Yes, we’ve heard from local reporters that the Jazz want to convey their pick to OKC to ensure they get the pick in the Cooper Flagg draft, and there may be truth to that, but it’s starting to look like the Jazz don’t want to convey that pick to OKC at all, which is what the team appears to be on track to do. I imagine at some point Danny Ainge asked why conveying the pick actually helps the Jazz rather than just going for a top pick in this 2024 draft. Even if it doesn’t have a superstar at the top, it still provides the Jazz a shot at a surprise player, like they got in Keyonte George recently at #16.
Another interesting point recently came from the Bill Simmons podcast where he talked with Doc Rivers. Rivers briefly references his time with Danny Ainge and their intentionally losing games by “resting Paul Pierce.” Sound familiar? Rivers mentioned how mad Ainge used to get when they would win games that season, which appears to be the 2006 season, and earned the Celtics the #7 pick. Looking at basketball reference, Pierce rested the last ten games of that season. Sound familiar? What’s interesting is the Celtics were then able to make major trades that brought them Kevin Garnett and Ray Allen, which helped them win the title.
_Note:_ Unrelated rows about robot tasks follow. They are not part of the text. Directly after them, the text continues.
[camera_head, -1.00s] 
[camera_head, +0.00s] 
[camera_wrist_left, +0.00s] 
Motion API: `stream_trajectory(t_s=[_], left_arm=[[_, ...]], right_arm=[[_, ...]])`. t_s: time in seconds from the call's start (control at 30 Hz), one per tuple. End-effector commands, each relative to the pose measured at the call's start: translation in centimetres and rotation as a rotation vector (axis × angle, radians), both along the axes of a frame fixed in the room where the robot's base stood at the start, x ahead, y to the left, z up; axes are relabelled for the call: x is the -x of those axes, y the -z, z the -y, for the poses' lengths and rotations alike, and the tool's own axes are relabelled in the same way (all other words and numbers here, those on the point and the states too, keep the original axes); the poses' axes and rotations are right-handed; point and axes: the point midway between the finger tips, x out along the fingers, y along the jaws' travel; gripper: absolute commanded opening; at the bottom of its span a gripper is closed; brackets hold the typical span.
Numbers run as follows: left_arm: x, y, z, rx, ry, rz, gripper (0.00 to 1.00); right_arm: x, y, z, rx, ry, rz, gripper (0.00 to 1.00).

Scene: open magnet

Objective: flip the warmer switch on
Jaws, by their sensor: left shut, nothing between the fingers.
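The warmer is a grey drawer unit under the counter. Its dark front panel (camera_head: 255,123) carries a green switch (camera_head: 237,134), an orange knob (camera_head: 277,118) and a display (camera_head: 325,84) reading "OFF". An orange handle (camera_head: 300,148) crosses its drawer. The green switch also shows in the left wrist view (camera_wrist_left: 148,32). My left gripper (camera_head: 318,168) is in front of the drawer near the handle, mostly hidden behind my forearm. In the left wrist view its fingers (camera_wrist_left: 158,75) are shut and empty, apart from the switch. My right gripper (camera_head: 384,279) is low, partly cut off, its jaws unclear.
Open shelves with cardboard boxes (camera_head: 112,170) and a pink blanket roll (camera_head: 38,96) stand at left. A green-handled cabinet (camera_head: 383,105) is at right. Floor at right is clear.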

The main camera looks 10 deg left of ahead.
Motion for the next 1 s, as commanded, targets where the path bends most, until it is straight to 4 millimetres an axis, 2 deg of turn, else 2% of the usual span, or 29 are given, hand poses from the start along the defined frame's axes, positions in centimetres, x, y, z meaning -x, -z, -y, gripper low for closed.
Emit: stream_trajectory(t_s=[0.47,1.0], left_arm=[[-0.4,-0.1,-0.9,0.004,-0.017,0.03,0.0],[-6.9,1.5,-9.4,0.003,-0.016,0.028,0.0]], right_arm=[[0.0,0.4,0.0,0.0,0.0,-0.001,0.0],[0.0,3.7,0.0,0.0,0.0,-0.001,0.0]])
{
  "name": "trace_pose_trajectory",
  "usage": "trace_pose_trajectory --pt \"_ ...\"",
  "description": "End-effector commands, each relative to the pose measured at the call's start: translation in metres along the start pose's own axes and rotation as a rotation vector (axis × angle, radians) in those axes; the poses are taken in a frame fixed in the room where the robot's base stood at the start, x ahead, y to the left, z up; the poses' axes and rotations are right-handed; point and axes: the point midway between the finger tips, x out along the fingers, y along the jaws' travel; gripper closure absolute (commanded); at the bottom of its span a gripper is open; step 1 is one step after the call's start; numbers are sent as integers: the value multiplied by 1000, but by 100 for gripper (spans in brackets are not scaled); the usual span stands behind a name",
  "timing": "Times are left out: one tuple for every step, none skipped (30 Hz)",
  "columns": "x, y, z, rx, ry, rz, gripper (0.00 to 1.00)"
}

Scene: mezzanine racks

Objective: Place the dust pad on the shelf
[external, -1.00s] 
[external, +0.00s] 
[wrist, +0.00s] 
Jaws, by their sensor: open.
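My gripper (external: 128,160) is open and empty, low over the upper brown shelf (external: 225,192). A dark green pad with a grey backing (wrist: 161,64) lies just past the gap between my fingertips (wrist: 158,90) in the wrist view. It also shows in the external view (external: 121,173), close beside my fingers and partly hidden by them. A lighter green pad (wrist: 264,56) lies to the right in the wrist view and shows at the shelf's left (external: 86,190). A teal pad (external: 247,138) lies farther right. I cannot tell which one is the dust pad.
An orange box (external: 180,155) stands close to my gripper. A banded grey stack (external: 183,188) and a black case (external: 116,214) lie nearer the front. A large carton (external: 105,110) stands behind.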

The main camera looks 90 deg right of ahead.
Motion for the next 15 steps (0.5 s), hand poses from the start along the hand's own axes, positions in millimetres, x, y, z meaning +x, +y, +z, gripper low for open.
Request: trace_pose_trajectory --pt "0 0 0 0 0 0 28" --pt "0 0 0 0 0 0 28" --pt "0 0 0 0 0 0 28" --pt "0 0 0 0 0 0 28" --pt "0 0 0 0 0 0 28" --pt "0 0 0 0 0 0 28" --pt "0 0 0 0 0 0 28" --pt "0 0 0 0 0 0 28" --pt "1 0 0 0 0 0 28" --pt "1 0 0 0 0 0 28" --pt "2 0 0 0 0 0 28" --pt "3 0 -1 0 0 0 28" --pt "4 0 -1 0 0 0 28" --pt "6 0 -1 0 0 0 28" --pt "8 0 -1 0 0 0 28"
Here’s the podcast if you want to listen, with Rivers mentioning these things around the 30:00 mark.
Here are the clips of the interview.
Doc Rivers on the Bill Simmons pod talks about tanking and Danny Ainge twice pic.twitter.com/YC1Wx0O6WU— James Hansen (@hansenjames) December 13, 2023
It appears Danny Ainge is telling us what the plan is once again.
It’s a plan that has worked before, twice really, and Danny Ainge appears to be at it again, but now with the Jazz. Jazz fans aren’t familiar with this type of plan, it’s never been done before here, but the Jazz have never won a title either. With Ryan Smith at the helm and Danny Ainge making the decisions, the Jazz are now playing capture the Flagg.